The Council argued that the breach has been occasioned; that is not in dispute. The Council is not obliged to ensure that all businesses within its purview are fully aware of their statutory obligations: see Metropole Properties Ltd v Westminster Council PR/2016/0050. Where businesses choose to operate in a particular sphere, it is their obligation to inform themselves of their legal obligations and ensure that, at all times, they are operating in compliance with all relevant laws. The Council has shown evidence that it did attempt to inform the Appellant, but whether it did or did not is immaterial to the determination of whether an actionable breach of the legislation occurred.
[7] THE PENALTY
Turning then to the amount of the fine, the Tribunal refers to Guidance for Local Authorities published by the Department for Communities and Local Government in March 2015, Since the introduction of the Consumer Rights Act 2015 (which came into effect on 27 May 2015), progress has been made to improve property standards, professionalise the sector, strengthen consumer protection for tenants and tackle rogue landlords and letting agents. The legal framework underpinning the private rented sector aims to build a fair and robust sector that protects tenants, supports landlords and empowers local authorities. In March 2015, Guidance on Improving the Private Rented Sector and Tackling Bad Practice, A Guide for Local Authorities was published. This guidance was to assist local authority officers to effectively tackle poor and illegal practices by landlords and letting agents. It provided advice on the identification, prosecution and removal from the sector, the small proportion of landlords and letting agents who break the law, exploit tenants and provide a poor service to their customers. The law requires a comprehensive list of everything that a landlord or tenant would be asked to pay by the letting agent at any time before, during or after a tenancy must be displayed. As a result of section 83(3) of the Consumer Rights Act 2015, there should be no surprises; a landlord and tenant will know or be able to calculate exactly what they will be charged and when.”

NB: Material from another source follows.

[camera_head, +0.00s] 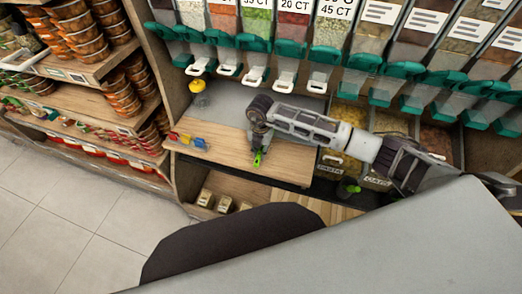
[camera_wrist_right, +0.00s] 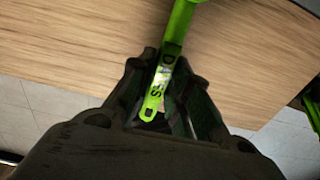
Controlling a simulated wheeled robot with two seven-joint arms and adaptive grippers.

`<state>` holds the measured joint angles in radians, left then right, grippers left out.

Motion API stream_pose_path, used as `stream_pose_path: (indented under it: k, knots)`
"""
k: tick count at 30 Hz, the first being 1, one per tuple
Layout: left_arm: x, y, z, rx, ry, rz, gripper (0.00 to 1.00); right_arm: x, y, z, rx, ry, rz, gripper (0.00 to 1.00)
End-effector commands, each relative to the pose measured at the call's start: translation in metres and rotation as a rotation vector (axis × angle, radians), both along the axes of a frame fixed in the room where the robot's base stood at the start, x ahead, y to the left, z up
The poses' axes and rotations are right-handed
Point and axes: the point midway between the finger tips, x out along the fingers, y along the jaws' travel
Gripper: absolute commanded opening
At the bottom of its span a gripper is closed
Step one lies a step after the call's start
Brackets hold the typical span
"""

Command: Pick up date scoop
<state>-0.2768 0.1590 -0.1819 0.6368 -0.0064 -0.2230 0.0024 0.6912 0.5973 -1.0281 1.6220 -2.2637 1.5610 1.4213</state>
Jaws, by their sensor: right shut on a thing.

“Penalty for breach of duty publicise fees and are as follows;
The enforcement authority can impose a fine of up to £5,000 where it is satisfied, on the balance of probability that someone is engaged in letting work and is required to publish their fees and other details, but has not done so.
The expectation is that a £5,000 fine should be considered the norm and that a lower fine should only be charged if the enforcement authority is satisfied that there are extenuating circumstances. It will be up to the enforcement authority to decide what such circumstances might be, taking into account any representations the lettings agent makes during the 28 day period following the authority’s notice of intention to issue a fine.
The Guidance states that in the early days of the requirement coming into force, lack of awareness could be considered; alternatively an authority could raise awareness of the requirement and include the advice that non-compliance will be dealt with by an immediate sanction”.
[8] FACTS IN THIS APPEAL
1. Letters were sent to the appellants in June 2015 and December 2015, detailing what should be done. The advice leaflet that accompanied the letter clearly stated the term ‘Administration Costs’ should not be used as these costs need to be specified and broken down.
2. The council sent a further letter on the 3 September 2018 – reminding agents of the requirements under the law; a guidance leaflet was also included. This was sent to the appellant also.
3. On 21 January 2019, the appellants were in breach of the law.
4. The appellants were also in breach of the law on the 24 September 2019.
5. The appellants did not submit any company accounts when appealing the fine
6. The Council noted the company had two premises in Heath Street
7. The company is currently trading with a statement of capital in Companies House
8. The appellants have advised that they have been trading since 1991. As well established estate agents in the area, they really should have complied with the law at all times.
9. As an established company, it is not acceptable for the website to be a “work in progress” in breach of the law. (from 24 September 2018 to 21 January 2019 at least)
10. All agents should have complied with the Consumer Rights Act 2015 by the 27 May 2015.
11. The landlord fees were not listed at all.
12. The appellant is not disputing the above.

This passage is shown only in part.